The Les Miles era of Kansas Jayhawks (1-0) football started off with a rocky yet overall successful debut last week against Indiana State. The issues still facing KU going forward this season were readily apparent, but when wins are as rare as they’ve been lately in Lawrence they’re worth celebrating. Now, Miles’ bunch has a chance to do something the program hasn’t done since 2011: start a season 2-0.
Their opponent, the Coastal Carolina Chanticleers (0-1), have been through a tumultuous start to the year to say the least. After losing to Eastern Michigan at home to open their season, the team had to leave their campus in Conway, South Carolina due to Hurricane Dorian. Unfortunately for Coastal Carolina, this is a problem the Chanticleers have grown accustomed to after having to leave home due to Hurricane Florence last year.
Regardless of what CCU is dealing with, KU is a rightful favorite in this weekend’s game. If the Jayhawks can work out a few of their kinks from Week 1 and are able to reintegrate their best player into the lineup seamlessly, they might be too much to handle for one of the weaker teams in the Sun Belt.
Wins aren’t going to come easily for the Jayhawks this season, regardless of how well their offense performs. That said, discovering a couple of new playmakers in Week 1 is a huge boon for the offense and the team overall. Sophomore running back Pooka Williams Jr. is the most important player for KU, and he’ll make his return this week, but the emergence of senior wide receiver Daylon Charlot and junior wide receiver Andrew Parchment could add a new element for offensive coordinator Les Koenning’s unit going forward. This a run-first team, which will be on display more obviously this week, which will depend on a veteran offensive line to open up holes, but has the ability to stretch the defense through the air in a pinch.

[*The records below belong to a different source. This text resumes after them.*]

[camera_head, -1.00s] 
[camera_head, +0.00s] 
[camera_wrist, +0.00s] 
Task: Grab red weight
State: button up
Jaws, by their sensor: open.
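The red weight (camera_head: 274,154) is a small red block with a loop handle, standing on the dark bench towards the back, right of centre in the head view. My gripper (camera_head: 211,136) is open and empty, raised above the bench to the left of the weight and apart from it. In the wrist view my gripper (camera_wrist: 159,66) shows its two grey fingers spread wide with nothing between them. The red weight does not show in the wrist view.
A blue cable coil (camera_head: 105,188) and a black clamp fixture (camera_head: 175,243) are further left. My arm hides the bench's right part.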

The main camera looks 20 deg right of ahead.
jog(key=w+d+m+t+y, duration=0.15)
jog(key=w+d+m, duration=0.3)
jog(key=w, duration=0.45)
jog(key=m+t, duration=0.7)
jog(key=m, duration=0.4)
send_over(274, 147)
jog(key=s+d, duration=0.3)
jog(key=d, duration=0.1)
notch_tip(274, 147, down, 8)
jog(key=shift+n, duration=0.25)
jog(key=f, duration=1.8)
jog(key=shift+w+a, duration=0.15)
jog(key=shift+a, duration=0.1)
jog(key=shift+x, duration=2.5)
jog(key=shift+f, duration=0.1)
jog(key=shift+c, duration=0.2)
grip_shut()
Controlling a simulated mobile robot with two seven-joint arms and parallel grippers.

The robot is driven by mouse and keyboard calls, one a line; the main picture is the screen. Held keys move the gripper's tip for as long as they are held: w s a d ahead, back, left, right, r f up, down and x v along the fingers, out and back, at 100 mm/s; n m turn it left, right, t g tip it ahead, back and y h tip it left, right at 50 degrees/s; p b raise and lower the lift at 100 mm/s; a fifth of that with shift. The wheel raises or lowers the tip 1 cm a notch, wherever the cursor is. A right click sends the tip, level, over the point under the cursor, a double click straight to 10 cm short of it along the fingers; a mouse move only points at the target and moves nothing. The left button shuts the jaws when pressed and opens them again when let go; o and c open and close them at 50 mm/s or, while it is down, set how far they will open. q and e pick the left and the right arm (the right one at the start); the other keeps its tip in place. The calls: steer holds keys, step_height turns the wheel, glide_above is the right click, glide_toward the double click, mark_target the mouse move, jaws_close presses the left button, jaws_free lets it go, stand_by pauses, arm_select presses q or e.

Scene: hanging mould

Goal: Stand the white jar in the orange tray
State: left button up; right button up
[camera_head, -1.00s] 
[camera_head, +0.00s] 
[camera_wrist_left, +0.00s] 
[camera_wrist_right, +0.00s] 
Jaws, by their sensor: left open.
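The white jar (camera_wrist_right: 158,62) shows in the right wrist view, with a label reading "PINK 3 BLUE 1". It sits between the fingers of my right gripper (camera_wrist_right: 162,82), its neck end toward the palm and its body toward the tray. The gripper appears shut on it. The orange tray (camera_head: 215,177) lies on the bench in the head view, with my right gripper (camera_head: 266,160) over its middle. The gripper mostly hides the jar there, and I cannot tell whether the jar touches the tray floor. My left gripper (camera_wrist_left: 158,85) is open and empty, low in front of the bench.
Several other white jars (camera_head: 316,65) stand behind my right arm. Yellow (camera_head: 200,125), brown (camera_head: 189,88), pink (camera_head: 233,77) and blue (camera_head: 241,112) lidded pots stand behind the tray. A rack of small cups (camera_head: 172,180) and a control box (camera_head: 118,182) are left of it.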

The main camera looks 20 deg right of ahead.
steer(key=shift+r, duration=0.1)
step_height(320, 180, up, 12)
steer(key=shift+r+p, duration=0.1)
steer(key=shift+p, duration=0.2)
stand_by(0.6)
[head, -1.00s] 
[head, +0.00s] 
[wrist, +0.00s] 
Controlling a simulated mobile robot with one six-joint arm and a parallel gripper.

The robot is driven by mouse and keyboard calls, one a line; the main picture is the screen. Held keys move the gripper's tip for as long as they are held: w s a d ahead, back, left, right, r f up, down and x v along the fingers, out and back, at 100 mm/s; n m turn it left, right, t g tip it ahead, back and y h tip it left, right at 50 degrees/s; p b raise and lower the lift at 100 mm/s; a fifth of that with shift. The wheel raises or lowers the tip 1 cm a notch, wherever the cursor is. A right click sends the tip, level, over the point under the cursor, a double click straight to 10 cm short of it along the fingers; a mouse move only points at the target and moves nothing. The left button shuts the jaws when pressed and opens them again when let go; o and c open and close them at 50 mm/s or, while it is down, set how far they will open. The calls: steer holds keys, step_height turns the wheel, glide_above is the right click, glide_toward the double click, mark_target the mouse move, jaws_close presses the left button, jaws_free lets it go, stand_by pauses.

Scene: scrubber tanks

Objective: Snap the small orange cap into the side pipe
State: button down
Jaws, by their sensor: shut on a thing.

Week 1 did nothing to change the perception of KU’s defense. The secondary is still the best group, and that unit will be fresher this year as defensive coordinator D.J. Eliot and defensive backs coach Chevis Jackson continue to take advantage of their depth and rotate their key pieces in and out. The questions all lie with the front seven. A few players stood out in the opener, notably junior linebacker Dru Prox and senior defensive end Darrius Morange, but the front seven’s general lack of experience is going to be a challenge to manage all year, especially against teams that run the ball effectively.
The Chanticleers were picked to finish fourth out of five teams in their division in the Sun Belt, although they were competitive against Eastern Michigan in their opener. Coastal Carolina has a strong offensive line group, which will be relied on to ease the load on sophomore running back C.J. Marable’s shoulders. The tailback was CCU’s offensive player of the year in 2018, selected third-team preseason All-Sun Belt and put up huge numbers against EMU, with 133 yards from scrimmage and a touchdown on 25 total touches. This is an offense that struggled to break off big plays last year, and containing Marable will be important for any defense that faces the Chants.
Defensively, Coastal Carolina had a solid performance in terms of total yards in Week 1, giving up fewer than 300 to Eastern Michigan. However, they also allowed 23 unanswered points after taking an early 10-0 lead and forced just two incompletions over the course of the game. The Chanticleers’ run defense was miserable a year ago, but they do return several players from last year’s starting front seven. If nothing else, experience often leads to improved results.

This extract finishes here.